_DIRECTION:_ For each line below that contains the string "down", copy that line.
>> Begin
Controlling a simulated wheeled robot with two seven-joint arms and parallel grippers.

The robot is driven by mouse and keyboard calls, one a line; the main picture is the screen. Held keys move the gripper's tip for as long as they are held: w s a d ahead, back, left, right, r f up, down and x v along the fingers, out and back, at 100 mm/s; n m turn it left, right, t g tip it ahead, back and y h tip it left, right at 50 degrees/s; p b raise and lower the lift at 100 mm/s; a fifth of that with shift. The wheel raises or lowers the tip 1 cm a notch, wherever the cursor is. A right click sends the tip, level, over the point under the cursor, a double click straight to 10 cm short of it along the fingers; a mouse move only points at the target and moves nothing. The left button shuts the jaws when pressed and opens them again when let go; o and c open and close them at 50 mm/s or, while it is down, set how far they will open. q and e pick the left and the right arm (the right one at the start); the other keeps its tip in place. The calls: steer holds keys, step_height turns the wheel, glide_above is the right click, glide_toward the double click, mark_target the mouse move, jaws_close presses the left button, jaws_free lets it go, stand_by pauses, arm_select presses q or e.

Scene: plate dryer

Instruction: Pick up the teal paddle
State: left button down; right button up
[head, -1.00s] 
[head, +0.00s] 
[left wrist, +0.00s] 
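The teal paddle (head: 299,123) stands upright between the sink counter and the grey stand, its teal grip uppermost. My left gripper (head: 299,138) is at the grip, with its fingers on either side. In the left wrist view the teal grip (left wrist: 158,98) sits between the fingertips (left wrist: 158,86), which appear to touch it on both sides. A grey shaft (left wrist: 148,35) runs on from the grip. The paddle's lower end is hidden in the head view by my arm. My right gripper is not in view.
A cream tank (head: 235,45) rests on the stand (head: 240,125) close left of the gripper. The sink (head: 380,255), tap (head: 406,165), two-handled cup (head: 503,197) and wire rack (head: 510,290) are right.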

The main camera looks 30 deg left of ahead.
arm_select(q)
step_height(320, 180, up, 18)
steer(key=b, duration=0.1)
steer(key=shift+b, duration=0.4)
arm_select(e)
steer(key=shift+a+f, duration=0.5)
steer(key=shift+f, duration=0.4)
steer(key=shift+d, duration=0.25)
>> End
_WRITTEN ANSWER:_
The robot is driven by mouse and keyboard calls, one a line; the main picture is the screen. Held keys move the gripper's tip for as long as they are held: w s a d ahead, back, left, right, r f up, down and x v along the fingers, out and back, at 100 mm/s; n m turn it left, right, t g tip it ahead, back and y h tip it left, right at 50 degrees/s; p b raise and lower the lift at 100 mm/s; a fifth of that with shift. The wheel raises or lowers the tip 1 cm a notch, wherever the cursor is. A right click sends the tip, level, over the point under the cursor, a double click straight to 10 cm short of it along the fingers; a mouse move only points at the target and moves nothing. The left button shuts the jaws when pressed and opens them again when let go; o and c open and close them at 50 mm/s or, while it is down, set how far they will open. q and e pick the left and the right arm (the right one at the start); the other keeps its tip in place. The calls: steer holds keys, step_height turns the wheel, glide_above is the right click, glide_toward the double click, mark_target the mouse move, jaws_close presses the left button, jaws_free lets it go, stand_by pauses, arm_select presses q or e.
State: left button down; right button up

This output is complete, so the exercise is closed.